This weekend is going to be a busy one for the City. The Cardinals, Blues, and Rams will be hosting games. Monday is a holiday for many people. I look forward to everyone having a great time - and victories for the home teams.
The region is also going to be the site of several activities associated with the protests held for the past two months in St. Louis County, and, for the past two nights, in a city neighborhood.
Although I have been closely involved in conversations with federal, state, and county officials, and with members of the faith and civil rights communities, I have deferred to Governor Jay Nixon, and County executive Charlie Dooley to talk publicly about things going on in Ferguson.
With protests on South Grand over the past two nights, though, it is appropriate for me to get involved.
The time has come for people who are pushing for change to meet with the government agencies that can lead change to find common ground, to find solutions to problems, and to identify a way forward for our region.
How could we move our region forward? With some commonsense changes to governance, police practices, and targeted investments to address racial disparities.
All St. Louisans should be treated equally under the law, and be able to trust the police departments that serve and protect them.
All St. Louisans should have a government that works for them, and has the ability to provide effective services efficiently.
All St. Louisans should be able to prepare themselves to get jobs that pay living wages, with careers limited only by their own ambition and talent.
All St. Louisans should be able to send their kids to good schools with teachers who care.
We can be a national model of how to address these challenges.
There needs to be an inclusive, permanent entity empowered by government, the business community, and the wider community to direct change in how we live together, how we prepare our children for jobs, and how those jobs are created.
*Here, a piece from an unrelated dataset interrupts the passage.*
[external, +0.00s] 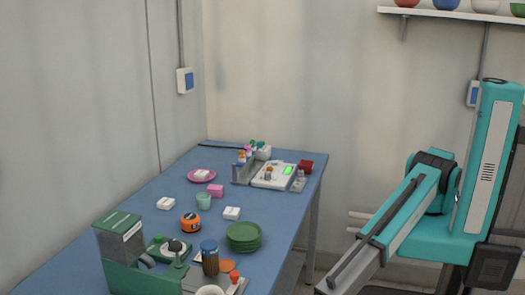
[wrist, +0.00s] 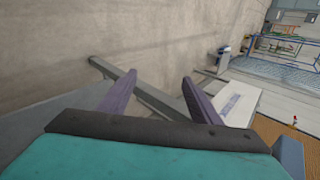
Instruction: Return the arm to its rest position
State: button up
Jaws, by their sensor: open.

You can call it the Ferguson Commission or anything you like. But, it needs the authority of the governor and the sanction of the president.
And there needs to be major state and federal investment in north county and contiguous parts of north St. Louis. I do not mean promises of assistance or appropriations to be determined later, but hard dollars invested right now. The state and federal governments spent $500 million over a very short time in Joplin. I'd argue that a fraction of that investment in the St. Louis region right now is at least as compelling a need.
How could this come together? It can happen through negotiations between organizers of the protests and representatives of the federal, state and local governments. That is not the only way. But, it is a way that I now suggest.
There have been protests for weeks. Some of them have been peaceful and the sorts of actions that are constitutionally protected and, even, good for a community.
There have also been violent protests that have no place in any community. Here in the City, we will safeguard the rights to the first sort and we will deal quickly and thoroughly with the second sort.
I have asked every protest leader and protest ally I have spoken to disavow the violent acts of a few agitators. Support the protest; disavow the violence. Walk away from it.
I commend Chief Dotson and his officers for their restraint. I also commend them for their professionalism. But, I tell the residents of St. Louis, the Metropolitan Police Department will have no tolerance for violent actions undertaken by a few agitators.